*Data entries*
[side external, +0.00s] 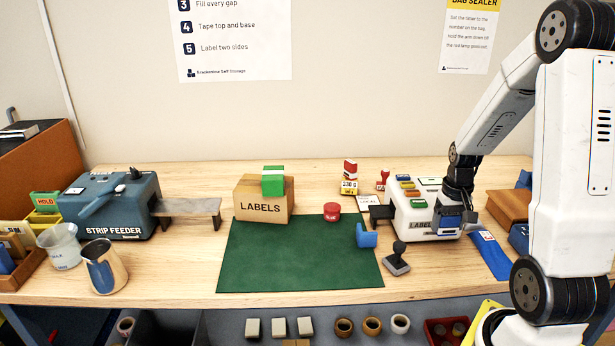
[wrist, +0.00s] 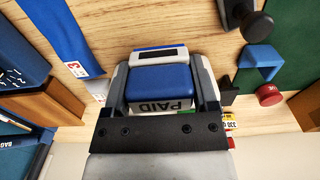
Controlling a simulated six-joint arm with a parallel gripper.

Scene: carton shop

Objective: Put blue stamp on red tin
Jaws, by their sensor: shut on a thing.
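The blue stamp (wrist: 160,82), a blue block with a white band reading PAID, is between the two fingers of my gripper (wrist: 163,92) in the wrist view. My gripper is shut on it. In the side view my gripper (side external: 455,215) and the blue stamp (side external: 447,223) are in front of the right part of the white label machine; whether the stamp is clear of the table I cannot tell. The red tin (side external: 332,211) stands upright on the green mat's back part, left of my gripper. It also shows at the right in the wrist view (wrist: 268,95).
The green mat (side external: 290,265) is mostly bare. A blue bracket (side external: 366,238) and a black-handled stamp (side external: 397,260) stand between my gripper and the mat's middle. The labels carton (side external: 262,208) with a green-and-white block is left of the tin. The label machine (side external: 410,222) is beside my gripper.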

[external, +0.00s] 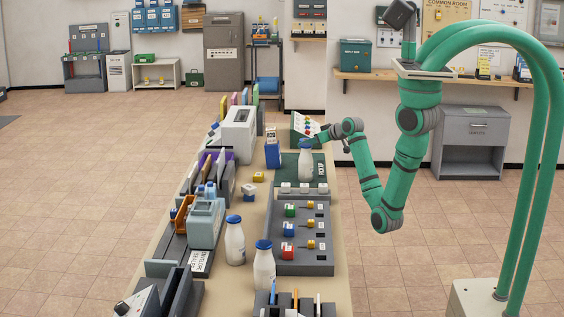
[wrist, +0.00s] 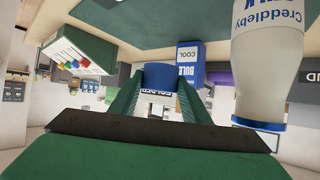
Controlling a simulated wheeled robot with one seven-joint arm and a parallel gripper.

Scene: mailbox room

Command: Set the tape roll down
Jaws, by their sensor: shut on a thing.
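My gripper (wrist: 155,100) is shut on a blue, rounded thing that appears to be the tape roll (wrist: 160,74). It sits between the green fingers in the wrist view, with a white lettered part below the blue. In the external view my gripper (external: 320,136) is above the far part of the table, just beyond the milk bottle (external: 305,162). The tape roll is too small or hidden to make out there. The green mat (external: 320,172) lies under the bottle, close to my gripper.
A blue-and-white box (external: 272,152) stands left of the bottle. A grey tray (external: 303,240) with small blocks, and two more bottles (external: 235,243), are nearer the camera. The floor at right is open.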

--

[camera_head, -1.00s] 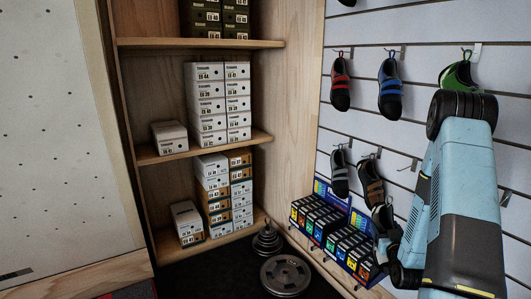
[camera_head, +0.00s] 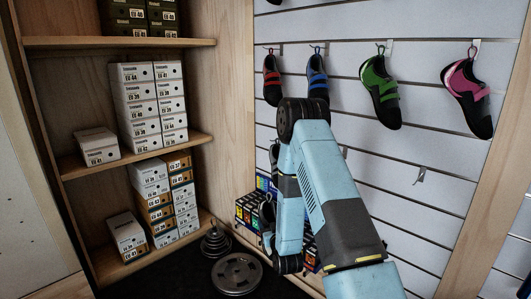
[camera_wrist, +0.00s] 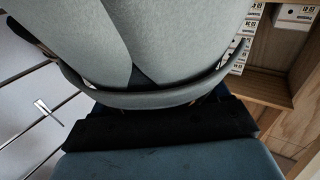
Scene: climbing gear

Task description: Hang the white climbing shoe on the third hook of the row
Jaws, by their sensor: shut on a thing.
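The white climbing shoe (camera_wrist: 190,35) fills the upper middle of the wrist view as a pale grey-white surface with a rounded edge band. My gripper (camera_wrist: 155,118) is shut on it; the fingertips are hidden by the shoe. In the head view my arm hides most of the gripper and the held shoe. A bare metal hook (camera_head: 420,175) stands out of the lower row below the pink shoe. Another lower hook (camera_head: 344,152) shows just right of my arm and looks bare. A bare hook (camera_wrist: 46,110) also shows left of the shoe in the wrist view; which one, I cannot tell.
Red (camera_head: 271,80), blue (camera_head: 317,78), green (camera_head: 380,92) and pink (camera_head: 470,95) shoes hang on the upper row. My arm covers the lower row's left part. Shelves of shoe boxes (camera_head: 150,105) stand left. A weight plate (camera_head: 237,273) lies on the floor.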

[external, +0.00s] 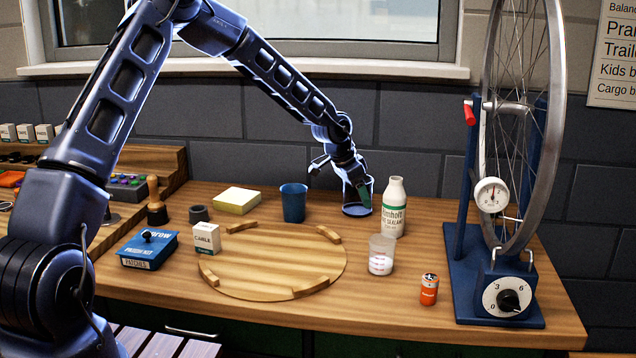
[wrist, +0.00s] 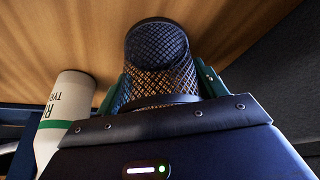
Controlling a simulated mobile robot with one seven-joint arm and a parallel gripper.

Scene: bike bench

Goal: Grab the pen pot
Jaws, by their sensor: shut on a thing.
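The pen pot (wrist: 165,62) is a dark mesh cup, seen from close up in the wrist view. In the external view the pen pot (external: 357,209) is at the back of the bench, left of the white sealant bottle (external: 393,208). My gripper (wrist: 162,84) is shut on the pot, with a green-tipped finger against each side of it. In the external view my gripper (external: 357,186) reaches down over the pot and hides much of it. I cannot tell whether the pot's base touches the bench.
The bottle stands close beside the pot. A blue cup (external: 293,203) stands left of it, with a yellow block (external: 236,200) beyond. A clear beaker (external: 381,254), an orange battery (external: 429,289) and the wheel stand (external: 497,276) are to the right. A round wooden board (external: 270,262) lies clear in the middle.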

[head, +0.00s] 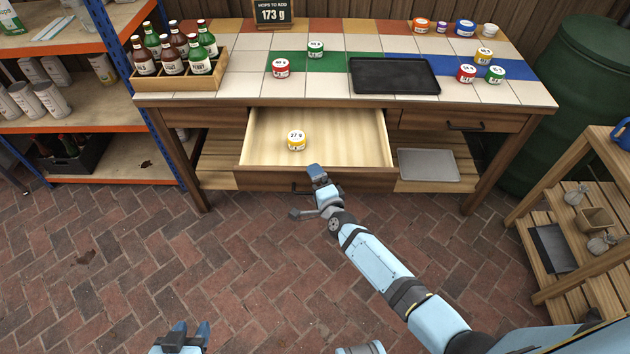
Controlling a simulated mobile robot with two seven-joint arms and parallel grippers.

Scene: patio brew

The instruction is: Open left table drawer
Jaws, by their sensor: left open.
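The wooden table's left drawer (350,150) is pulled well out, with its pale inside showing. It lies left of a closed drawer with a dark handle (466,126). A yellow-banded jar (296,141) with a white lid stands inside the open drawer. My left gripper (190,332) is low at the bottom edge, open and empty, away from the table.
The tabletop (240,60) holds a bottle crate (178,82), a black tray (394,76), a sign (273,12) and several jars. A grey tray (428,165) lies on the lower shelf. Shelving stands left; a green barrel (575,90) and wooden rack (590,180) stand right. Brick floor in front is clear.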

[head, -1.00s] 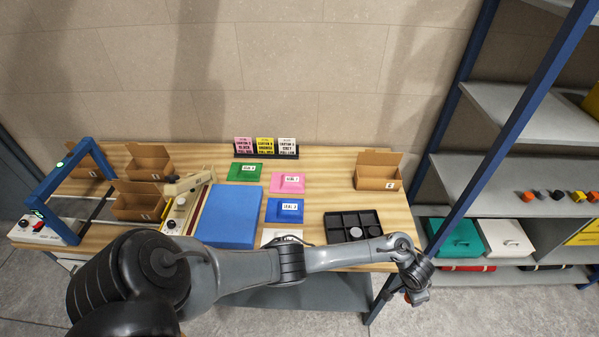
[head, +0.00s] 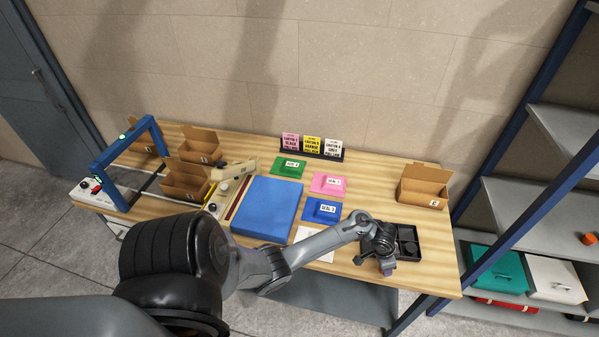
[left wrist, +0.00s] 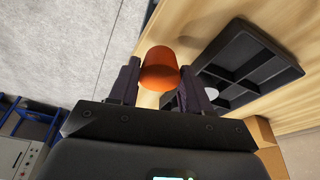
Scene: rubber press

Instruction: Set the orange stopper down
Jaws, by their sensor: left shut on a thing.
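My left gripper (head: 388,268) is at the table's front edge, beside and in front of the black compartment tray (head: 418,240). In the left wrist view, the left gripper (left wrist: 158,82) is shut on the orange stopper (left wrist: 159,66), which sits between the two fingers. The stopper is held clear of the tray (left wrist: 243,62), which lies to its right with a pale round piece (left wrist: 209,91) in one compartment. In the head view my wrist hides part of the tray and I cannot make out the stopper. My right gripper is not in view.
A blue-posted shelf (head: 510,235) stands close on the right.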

*Aim*
From the records above, copy only the lines running from the line holding "The instruction is: Open left table drawer" through the line holding "Instruction: Set the orange stopper down", with no pictures.

*Correct output*
The instruction is: Open left table drawer
Jaws, by their sensor: left open.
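The wooden table's left drawer (350,150) is pulled well out, with its pale inside showing. It lies left of a closed drawer with a dark handle (466,126). A yellow-banded jar (296,141) with a white lid stands inside the open drawer. My left gripper (190,332) is low at the bottom edge, open and empty, away from the table.
The tabletop (240,60) holds a bottle crate (178,82), a black tray (394,76), a sign (273,12) and several jars. A grey tray (428,165) lies on the lower shelf. Shelving stands left; a green barrel (575,90) and wooden rack (590,180) stand right. Brick floor in front is clear.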

[head, -1.00s] 
[head, +0.00s] 
[left wrist, +0.00s] 
Scene: rubber press

Instruction: Set the orange stopper down

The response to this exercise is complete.